▸ DATA EXTRACT:

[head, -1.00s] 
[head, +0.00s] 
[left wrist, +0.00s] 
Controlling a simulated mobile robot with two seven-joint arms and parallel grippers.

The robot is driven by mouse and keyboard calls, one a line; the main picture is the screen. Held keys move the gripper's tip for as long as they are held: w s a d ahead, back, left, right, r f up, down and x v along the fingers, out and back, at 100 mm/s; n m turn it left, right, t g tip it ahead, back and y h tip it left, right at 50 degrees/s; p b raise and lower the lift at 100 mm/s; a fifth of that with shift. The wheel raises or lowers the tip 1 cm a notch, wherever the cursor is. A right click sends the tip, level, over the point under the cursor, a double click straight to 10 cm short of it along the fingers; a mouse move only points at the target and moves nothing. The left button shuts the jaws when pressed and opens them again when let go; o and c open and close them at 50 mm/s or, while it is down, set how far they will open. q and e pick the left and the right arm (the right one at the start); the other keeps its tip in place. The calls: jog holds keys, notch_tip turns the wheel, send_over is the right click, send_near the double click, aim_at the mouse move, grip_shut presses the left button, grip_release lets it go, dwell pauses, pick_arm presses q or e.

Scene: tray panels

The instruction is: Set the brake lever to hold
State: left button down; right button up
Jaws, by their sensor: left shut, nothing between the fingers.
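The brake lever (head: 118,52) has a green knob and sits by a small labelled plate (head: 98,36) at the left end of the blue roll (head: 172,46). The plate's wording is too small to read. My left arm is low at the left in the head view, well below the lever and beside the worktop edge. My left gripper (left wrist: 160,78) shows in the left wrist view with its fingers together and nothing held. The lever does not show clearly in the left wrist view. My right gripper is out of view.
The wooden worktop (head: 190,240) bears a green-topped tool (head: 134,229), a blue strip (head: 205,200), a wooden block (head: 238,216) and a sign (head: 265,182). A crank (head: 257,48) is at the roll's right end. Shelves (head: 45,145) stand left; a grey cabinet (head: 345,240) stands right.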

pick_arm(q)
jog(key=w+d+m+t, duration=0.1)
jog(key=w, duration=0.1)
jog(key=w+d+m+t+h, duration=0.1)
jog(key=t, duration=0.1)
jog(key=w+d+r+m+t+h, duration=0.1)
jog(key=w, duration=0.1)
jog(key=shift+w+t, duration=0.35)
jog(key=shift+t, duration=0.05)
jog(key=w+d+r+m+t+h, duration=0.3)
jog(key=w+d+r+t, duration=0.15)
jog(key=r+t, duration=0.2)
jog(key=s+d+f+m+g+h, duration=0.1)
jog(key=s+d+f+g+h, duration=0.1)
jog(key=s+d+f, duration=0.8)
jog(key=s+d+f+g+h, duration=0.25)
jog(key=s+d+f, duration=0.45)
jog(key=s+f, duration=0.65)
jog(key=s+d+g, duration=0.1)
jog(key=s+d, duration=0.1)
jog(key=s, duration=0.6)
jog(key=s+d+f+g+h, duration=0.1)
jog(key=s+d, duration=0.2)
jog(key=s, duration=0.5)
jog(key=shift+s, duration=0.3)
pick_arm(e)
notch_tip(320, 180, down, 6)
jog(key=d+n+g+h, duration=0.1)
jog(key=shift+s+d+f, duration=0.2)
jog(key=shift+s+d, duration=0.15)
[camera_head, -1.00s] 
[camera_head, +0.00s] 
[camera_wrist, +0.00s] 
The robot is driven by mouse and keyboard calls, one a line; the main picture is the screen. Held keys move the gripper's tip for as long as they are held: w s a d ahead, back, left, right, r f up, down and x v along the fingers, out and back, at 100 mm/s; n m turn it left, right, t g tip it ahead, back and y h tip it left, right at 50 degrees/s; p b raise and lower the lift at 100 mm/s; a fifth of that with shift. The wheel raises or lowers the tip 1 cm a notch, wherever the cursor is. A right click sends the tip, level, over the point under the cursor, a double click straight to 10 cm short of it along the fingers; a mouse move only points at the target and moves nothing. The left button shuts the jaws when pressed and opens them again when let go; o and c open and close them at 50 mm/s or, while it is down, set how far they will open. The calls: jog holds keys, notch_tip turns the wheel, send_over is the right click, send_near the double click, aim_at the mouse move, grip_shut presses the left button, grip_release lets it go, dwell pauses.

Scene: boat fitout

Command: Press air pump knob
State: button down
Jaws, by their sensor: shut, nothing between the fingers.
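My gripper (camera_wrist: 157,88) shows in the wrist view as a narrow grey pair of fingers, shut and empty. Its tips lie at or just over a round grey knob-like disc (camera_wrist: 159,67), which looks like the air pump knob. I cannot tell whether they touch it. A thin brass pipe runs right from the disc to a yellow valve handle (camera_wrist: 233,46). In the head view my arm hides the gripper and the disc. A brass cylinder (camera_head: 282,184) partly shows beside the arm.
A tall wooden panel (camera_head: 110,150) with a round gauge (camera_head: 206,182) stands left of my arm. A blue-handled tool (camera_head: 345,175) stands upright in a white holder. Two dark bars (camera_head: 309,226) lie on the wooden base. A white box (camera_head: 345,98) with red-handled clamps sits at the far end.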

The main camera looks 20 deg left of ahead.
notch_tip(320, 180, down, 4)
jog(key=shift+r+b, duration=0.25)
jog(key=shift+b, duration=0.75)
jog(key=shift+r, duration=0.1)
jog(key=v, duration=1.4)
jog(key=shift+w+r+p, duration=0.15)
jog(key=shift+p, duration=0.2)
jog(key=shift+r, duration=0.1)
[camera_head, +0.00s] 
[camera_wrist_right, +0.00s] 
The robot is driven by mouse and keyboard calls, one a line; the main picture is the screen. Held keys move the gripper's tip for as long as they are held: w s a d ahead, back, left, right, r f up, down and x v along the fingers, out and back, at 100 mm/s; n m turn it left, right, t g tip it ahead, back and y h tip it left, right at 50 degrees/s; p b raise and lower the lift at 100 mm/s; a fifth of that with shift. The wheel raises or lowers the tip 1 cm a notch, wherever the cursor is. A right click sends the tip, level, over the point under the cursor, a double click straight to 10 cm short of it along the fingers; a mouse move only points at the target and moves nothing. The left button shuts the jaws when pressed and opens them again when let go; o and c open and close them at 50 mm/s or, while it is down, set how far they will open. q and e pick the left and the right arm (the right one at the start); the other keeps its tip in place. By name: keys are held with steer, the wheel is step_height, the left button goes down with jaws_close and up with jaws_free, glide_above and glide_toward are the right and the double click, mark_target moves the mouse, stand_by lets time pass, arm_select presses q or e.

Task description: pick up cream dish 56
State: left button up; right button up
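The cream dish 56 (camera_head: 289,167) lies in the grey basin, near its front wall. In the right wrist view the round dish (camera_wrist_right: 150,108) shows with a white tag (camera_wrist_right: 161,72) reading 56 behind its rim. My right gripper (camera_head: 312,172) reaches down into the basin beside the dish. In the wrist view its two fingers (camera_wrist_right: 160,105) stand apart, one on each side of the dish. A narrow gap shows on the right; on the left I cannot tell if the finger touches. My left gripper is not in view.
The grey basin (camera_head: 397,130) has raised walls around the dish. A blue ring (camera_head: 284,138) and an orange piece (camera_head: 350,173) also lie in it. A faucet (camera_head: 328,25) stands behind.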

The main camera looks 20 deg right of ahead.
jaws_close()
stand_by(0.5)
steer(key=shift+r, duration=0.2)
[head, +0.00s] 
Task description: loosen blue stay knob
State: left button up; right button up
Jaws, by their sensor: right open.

▸ PROBLEM: From the records above, extract every entry exactly as given.

▸ FINISHED TASK:
[head, -1.00s] 
[head, +0.00s] 
[left wrist, +0.00s] 
Controlling a simulated mobile robot with two seven-joint arms and parallel grippers.

The robot is driven by mouse and keyboard calls, one a line; the main picture is the screen. Held keys move the gripper's tip for as long as they are held: w s a d ahead, back, left, right, r f up, down and x v along the fingers, out and back, at 100 mm/s; n m turn it left, right, t g tip it ahead, back and y h tip it left, right at 50 degrees/s; p b raise and lower the lift at 100 mm/s; a fifth of that with shift. The wheel raises or lowers the tip 1 cm a notch, wherever the cursor is. A right click sends the tip, level, over the point under the cursor, a double click straight to 10 cm short of it along the fingers; a mouse move only points at the target and moves nothing. The left button shuts the jaws when pressed and opens them again when let go; o and c open and close them at 50 mm/s or, while it is down, set how far they will open. q and e pick the left and the right arm (the right one at the start); the other keeps its tip in place. The calls: jog holds keys, notch_tip turns the wheel, send_over is the right click, send_near the double click, aim_at the mouse move, grip_shut presses the left button, grip_release lets it go, dwell pauses, pick_arm presses q or e.

Scene: tray panels

The instruction is: Set the brake lever to hold
State: left button down; right button up
Jaws, by their sensor: left shut, nothing between the fingers.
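The brake lever (head: 118,52) has a green knob and sits by a small labelled plate (head: 98,36) at the left end of the blue roll (head: 172,46). The plate's wording is too small to read. My left arm is low at the left in the head view, well below the lever and beside the worktop edge. My left gripper (left wrist: 160,78) shows in the left wrist view with its fingers together and nothing held. The lever does not show clearly in the left wrist view. My right gripper is out of view.
The wooden worktop (head: 190,240) bears a green-topped tool (head: 134,229), a blue strip (head: 205,200), a wooden block (head: 238,216) and a sign (head: 265,182). A crank (head: 257,48) is at the roll's right end. Shelves (head: 45,145) stand left; a grey cabinet (head: 345,240) stands right.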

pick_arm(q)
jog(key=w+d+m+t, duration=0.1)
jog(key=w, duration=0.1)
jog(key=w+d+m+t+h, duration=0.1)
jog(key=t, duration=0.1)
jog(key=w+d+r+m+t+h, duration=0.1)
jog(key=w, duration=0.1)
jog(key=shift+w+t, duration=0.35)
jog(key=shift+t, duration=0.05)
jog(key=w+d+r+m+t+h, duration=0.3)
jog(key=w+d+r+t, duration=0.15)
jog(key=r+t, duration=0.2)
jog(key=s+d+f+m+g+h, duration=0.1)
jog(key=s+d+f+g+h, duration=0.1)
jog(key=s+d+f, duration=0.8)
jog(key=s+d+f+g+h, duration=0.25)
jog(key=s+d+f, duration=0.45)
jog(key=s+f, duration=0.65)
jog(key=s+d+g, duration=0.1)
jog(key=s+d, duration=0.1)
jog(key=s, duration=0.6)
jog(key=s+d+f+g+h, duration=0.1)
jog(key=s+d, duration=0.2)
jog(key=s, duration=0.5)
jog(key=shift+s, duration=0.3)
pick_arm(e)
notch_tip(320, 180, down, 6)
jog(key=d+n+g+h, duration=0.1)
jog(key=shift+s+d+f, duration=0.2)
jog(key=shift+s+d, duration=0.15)
[camera_head, -1.00s] 
[camera_head, +0.00s] 
[camera_wrist, +0.00s] 
The robot is driven by mouse and keyboard calls, one a line; the main picture is the screen. Held keys move the gripper's tip for as long as they are held: w s a d ahead, back, left, right, r f up, down and x v along the fingers, out and back, at 100 mm/s; n m turn it left, right, t g tip it ahead, back and y h tip it left, right at 50 degrees/s; p b raise and lower the lift at 100 mm/s; a fifth of that with shift. The wheel raises or lowers the tip 1 cm a notch, wherever the cursor is. A right click sends the tip, level, over the point under the cursor, a double click straight to 10 cm short of it along the fingers; a mouse move only points at the target and moves nothing. The left button shuts the jaws when pressed and opens them again when let go; o and c open and close them at 50 mm/s or, while it is down, set how far they will open. The calls: jog holds keys, notch_tip turns the wheel, send_over is the right click, send_near the double click, aim_at the mouse move, grip_shut presses the left button, grip_release lets it go, dwell pauses.

Scene: boat fitout

Command: Press air pump knob
State: button down
Jaws, by their sensor: shut, nothing between the fingers.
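My gripper (camera_wrist: 157,88) shows in the wrist view as a narrow grey pair of fingers, shut and empty. Its tips lie at or just over a round grey knob-like disc (camera_wrist: 159,67), which looks like the air pump knob. I cannot tell whether they touch it. A thin brass pipe runs right from the disc to a yellow valve handle (camera_wrist: 233,46). In the head view my arm hides the gripper and the disc. A brass cylinder (camera_head: 282,184) partly shows beside the arm.
A tall wooden panel (camera_head: 110,150) with a round gauge (camera_head: 206,182) stands left of my arm. A blue-handled tool (camera_head: 345,175) stands upright in a white holder. Two dark bars (camera_head: 309,226) lie on the wooden base. A white box (camera_head: 345,98) with red-handled clamps sits at the far end.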

The main camera looks 20 deg left of ahead.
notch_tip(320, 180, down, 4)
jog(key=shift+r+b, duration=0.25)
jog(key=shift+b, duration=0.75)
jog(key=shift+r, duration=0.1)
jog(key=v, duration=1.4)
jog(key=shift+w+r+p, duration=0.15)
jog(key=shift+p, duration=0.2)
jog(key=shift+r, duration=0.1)
[camera_head, +0.00s] 
[camera_wrist_right, +0.00s] 
The robot is driven by mouse and keyboard calls, one a line; the main picture is the screen. Held keys move the gripper's tip for as long as they are held: w s a d ahead, back, left, right, r f up, down and x v along the fingers, out and back, at 100 mm/s; n m turn it left, right, t g tip it ahead, back and y h tip it left, right at 50 degrees/s; p b raise and lower the lift at 100 mm/s; a fifth of that with shift. The wheel raises or lowers the tip 1 cm a notch, wherever the cursor is. A right click sends the tip, level, over the point under the cursor, a double click straight to 10 cm short of it along the fingers; a mouse move only points at the target and moves nothing. The left button shuts the jaws when pressed and opens them again when let go; o and c open and close them at 50 mm/s or, while it is down, set how far they will open. q and e pick the left and the right arm (the right one at the start); the other keeps its tip in place. By name: keys are held with steer, the wheel is step_height, the left button goes down with jaws_close and up with jaws_free, glide_above and glide_toward are the right and the double click, mark_target moves the mouse, stand_by lets time pass, arm_select presses q or e.

Task description: pick up cream dish 56
State: left button up; right button up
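The cream dish 56 (camera_head: 289,167) lies in the grey basin, near its front wall. In the right wrist view the round dish (camera_wrist_right: 150,108) shows with a white tag (camera_wrist_right: 161,72) reading 56 behind its rim. My right gripper (camera_head: 312,172) reaches down into the basin beside the dish. In the wrist view its two fingers (camera_wrist_right: 160,105) stand apart, one on each side of the dish. A narrow gap shows on the right; on the left I cannot tell if the finger touches. My left gripper is not in view.
The grey basin (camera_head: 397,130) has raised walls around the dish. A blue ring (camera_head: 284,138) and an orange piece (camera_head: 350,173) also lie in it. A faucet (camera_head: 328,25) stands behind.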

The main camera looks 20 deg right of ahead.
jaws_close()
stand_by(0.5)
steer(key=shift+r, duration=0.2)
[head, +0.00s] 
Task description: loosen blue stay knob
State: left button up; right button up
Jaws, by their sensor: right open.

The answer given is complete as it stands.